Sneak preview of the Renault Scala
The first thing you ask yourself, when you look at Renault’s new sedan Scala, is have you seen this before. For the car has uncanny similarities with alliance partner Nissan’s caaar Sunny. And why not? The two cars share the same platform, engine, powertrain, chasis, interiors, features and pretty much everything else.
But unlike its small car Pulse which looked a carbon copy of the Nissan Micra, Scala is a Sunny and a little bit more. So the main USP of the Nissan car of a cavernous boot and increased leg room at the rear holds true for Scala too. Add to it generous dollops of chrome all around and a distinct looking grille cluster do well to differentiate it from the Sunny.
Agreed the grille does look like it has been lifted straight out of the Pulse but here the latter’s colossal failure will help Renault’s cause. With so few Pulses on the road, the Scala can pass off as a new car despite the fact that it comes a good 8 months after the small car’s launch in this year’s auto expo in January.
From the inside or under the hood there is precious little that the Scala offers by way of addition over the Sunny. The car is powered by the same 1.5 litre K9K diesel engine that powers the Sunny and develops 86 PS power and 200 NM torque. There is also a 1.5 litre petrol engine that manages 99 PS power and 134 NM torque. Between the four of them–Micra, Sunny, Pulse and now Scala– the dashboard and steering wheel is identical. So are the features like steering mounted audio controls, push start function, ABS with Electronic brake distribution and brake assist and airbags. Little to choose between any of them.

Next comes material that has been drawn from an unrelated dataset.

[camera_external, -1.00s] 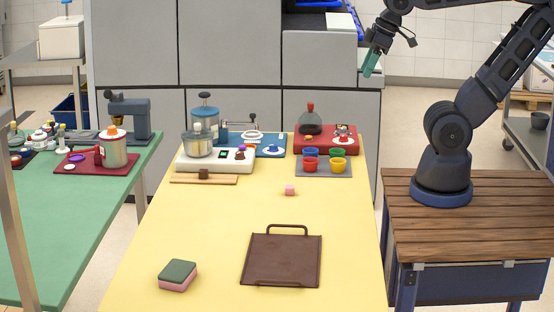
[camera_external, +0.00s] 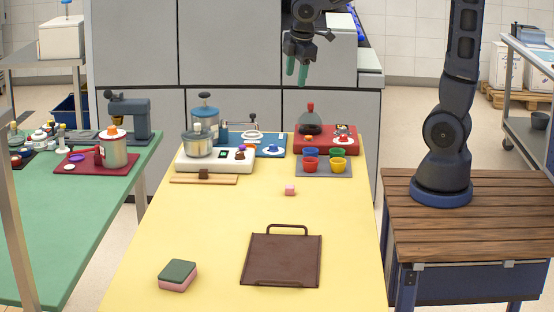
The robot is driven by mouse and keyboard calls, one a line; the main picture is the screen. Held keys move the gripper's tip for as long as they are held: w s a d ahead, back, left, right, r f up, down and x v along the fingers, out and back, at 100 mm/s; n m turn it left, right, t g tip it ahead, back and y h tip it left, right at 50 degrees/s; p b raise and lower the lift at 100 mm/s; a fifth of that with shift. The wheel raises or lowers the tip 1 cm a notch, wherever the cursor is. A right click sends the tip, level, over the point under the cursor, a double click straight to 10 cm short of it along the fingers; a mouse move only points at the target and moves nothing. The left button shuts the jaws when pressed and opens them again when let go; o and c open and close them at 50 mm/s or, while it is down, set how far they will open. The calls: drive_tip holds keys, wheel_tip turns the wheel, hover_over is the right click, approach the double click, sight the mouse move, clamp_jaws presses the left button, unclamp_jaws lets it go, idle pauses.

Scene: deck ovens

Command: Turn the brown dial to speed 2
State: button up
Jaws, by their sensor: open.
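A white appliance (camera_external: 215,163) with a steel bowl (camera_external: 197,143) stands at the back left of the yellow table. A small brownish knob (camera_external: 240,156) sits on the right part of its top, beside a dark panel and orange and purple pieces. It looks like the brown dial, but its pointer and speed marks are too small to read. My gripper (camera_external: 297,70) hangs high above the far end of the table, with its green fingers apart and pointing down. It is empty, and well above and to the right of the knob.
The table's front holds a brown tray (camera_external: 283,262) and sponge (camera_external: 178,274).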

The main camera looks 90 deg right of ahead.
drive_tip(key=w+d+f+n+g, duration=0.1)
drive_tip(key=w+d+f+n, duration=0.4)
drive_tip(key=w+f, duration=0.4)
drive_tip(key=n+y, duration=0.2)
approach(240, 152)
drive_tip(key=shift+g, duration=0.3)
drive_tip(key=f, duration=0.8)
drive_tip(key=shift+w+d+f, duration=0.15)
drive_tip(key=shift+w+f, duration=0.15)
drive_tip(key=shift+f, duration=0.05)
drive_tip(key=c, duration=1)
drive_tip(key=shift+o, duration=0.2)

How important is Scala for Renault in India? It is the carmaker’s fifth launch in India in 3 years, a commitment it had made right at the start. And it has stayed true to the promise.

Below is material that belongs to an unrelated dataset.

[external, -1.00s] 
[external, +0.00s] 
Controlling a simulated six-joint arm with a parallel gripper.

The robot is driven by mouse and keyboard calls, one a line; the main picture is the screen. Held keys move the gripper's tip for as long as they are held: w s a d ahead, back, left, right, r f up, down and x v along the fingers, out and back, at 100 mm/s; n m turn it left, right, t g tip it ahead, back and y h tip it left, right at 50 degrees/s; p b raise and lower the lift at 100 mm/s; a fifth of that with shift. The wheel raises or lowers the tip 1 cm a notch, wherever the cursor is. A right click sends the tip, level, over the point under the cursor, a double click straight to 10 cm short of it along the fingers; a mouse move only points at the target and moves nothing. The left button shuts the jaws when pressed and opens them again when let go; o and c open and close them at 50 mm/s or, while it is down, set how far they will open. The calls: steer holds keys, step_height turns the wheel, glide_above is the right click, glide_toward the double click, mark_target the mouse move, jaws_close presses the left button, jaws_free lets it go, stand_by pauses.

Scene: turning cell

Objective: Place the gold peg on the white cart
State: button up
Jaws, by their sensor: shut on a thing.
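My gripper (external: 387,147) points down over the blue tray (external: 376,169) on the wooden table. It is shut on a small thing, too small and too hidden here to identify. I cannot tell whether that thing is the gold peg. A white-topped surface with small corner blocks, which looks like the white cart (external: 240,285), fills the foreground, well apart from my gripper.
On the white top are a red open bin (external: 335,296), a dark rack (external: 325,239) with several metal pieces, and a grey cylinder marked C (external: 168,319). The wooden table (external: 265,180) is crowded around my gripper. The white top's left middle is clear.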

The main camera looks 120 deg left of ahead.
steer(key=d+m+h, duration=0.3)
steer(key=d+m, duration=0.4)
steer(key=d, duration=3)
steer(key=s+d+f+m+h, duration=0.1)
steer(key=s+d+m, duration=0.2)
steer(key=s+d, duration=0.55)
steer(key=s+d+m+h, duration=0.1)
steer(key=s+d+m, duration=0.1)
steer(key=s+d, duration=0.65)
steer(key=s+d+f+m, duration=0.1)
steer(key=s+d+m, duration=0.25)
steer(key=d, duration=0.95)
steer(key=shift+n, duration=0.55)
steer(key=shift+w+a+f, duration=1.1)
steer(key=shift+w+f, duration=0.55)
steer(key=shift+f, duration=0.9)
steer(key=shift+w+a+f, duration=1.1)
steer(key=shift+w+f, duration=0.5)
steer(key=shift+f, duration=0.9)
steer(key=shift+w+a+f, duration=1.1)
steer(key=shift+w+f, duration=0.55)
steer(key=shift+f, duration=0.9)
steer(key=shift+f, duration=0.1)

Out of these 4, three have not met expectations in terms of their acceptance in the market. The Fluence and Koleos remain on the fringes of their respective segments each refusing to budge from their positions despite attempts made by the company. The Pulse, as stated above, is an unqualified failure. It is struggling to hit four digit sales in a market that is one of the biggest for small cars around the world.
Only the Duster launched last month, has received some semblance of success. So far it has a waiting period of over 3 months and bookings of over 15,000 units, which is good in these tough conditions even though these are still early days. Duster’s success notwithstanding, another failure in Scala would not paint a rosy picture for Renault. 4 duds out of 5 is never good reading for anybody.